Raisi, primo presidente iraniano a visitare ufficialmente la Cina in 20 anni, era a capo di una delegazione politica ed economica di altissimo livello, tra cui il nuovo governatore della Banca Centrale e i ministri dell’Economia, del Petrolio, degli Esteri e del Commercio .
Il fatto che Raisi e Xi abbiano supervisionato congiuntamente la firma di 20 accordi di cooperazione bilaterale che spaziano dall’agricoltura, commercio, turismo e protezione ambientale alla salute, soccorso in caso di calamità, cultura e sport, non è nemmeno la cosa principale da ricordare.

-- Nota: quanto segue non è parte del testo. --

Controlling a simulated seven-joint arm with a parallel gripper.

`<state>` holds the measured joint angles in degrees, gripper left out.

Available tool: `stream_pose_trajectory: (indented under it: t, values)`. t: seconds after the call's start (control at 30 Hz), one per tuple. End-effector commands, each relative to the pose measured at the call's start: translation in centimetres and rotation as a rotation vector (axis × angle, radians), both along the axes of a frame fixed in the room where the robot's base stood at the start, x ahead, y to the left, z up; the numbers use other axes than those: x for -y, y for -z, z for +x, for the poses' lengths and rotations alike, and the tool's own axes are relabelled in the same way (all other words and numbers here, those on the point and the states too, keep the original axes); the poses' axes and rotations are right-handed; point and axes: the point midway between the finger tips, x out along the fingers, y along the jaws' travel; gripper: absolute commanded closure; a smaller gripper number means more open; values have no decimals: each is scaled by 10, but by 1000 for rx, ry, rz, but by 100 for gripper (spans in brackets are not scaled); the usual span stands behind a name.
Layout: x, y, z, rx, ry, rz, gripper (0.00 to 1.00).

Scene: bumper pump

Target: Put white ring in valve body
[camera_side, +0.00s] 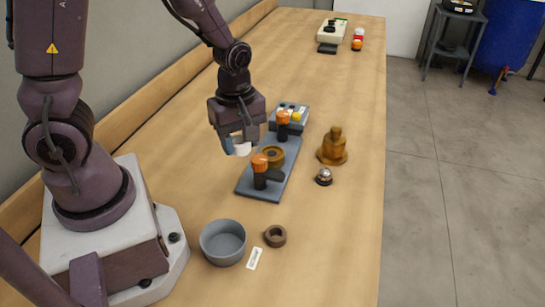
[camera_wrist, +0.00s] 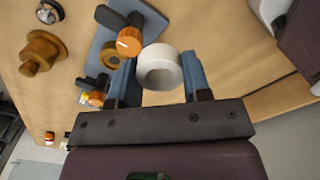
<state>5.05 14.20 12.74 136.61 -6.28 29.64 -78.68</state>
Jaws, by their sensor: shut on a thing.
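My gripper (camera_side: 238,138) is shut on the white ring (camera_side: 241,149) and holds it in the air, left of the grey fixture plate (camera_side: 257,186). A round brass part with a central opening, apparently the valve body (camera_side: 277,154), sits on the plate between two orange-knobbed clamps (camera_side: 260,162) (camera_side: 283,118).
A stepped brass part (camera_side: 332,150) and a small silver-topped part (camera_side: 324,177) stand right of the plate. A box with buttons (camera_side: 290,117) is behind. A grey bowl (camera_side: 224,258), brown ring (camera_side: 284,237) and label (camera_side: 255,259) lie in front. The far bench middle is clear.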

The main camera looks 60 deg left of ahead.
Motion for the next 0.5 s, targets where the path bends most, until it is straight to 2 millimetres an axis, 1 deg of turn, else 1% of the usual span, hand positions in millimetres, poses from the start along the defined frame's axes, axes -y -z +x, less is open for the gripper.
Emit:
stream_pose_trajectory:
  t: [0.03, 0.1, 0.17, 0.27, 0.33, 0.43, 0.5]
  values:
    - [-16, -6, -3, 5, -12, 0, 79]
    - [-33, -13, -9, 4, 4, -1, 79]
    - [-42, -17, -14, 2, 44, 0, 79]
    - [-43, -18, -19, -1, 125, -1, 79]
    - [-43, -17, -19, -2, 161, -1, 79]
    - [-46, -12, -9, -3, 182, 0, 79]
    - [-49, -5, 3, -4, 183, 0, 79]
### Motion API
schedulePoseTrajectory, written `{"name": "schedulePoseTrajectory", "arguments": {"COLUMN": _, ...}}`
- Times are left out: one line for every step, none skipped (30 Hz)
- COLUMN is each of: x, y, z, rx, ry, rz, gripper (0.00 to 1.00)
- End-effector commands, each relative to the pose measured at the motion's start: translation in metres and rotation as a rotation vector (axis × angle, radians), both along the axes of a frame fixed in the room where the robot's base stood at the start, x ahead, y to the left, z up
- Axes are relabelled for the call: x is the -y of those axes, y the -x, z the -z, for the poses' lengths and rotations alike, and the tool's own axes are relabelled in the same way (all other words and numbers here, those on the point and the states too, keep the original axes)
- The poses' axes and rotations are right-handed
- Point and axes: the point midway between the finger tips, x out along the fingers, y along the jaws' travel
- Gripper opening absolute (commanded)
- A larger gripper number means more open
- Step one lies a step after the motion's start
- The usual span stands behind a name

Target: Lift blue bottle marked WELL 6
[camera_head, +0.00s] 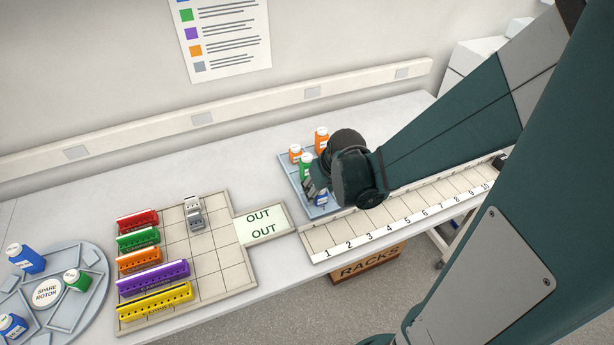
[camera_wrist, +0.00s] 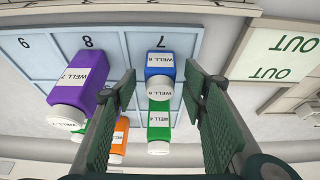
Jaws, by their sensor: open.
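The blue bottle (camera_wrist: 159,62) with a white cap and a label that seems to read WELL 6 stands on the light blue tray (camera_wrist: 28,75) in the wrist view. In the head view a bit of the blue bottle (camera_head: 321,200) shows beside my gripper (camera_head: 314,190), which hides part of it. In the wrist view my gripper (camera_wrist: 161,80) is open, with one finger on each side of the blue bottle. Gaps show between the bottle and both fingers; I see no contact.
A green bottle (camera_wrist: 159,118) stands close to the blue one. A purple bottle (camera_wrist: 82,85) and orange bottles (camera_wrist: 119,140) are beyond the left finger. The OUT plate (camera_head: 262,222), colored racks (camera_head: 152,277) and spare rotor (camera_head: 47,292) with more blue bottles lie left in the head view.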

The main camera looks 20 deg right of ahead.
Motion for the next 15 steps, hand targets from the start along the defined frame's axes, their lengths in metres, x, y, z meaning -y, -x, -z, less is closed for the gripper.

La cerimonia di suggellamento del partenariato strategico globale tra Iran e Cina, avvenuta questa settimana, segna un importante sviluppo nel campo del multipolarismo: due stati sovrani – legati anche da partenariati strategici con la Russia – trasmettono alle loro platee nazionali, oltre che al Sud del mondo, la loro visione di un 21° secolo più equo, equilibrato e sostenibile che ignora completamente i dettami occidentali.
Pechino e Teheran hanno stabilito la loro prima partnership strategica globale durante la visita di Xi in Iran nel 2016, appena un anno dopo la firma del Piano d’azione globale congiunto (JCPOA), o accordo sul nucleare iraniano.
Nel 2021, Pechino e Teheran hanno firmato un accordo di cooperazione di 25 anni che ha tradotto la partnership globale in sviluppi economici e culturali concreti in diversi settori, tra cui energia, commercio e infrastrutture. A quel tempo, non solo l’Iran (per decenni), ma anche la Cina era l’obiettivo delle sanzioni unilaterali statunitensi.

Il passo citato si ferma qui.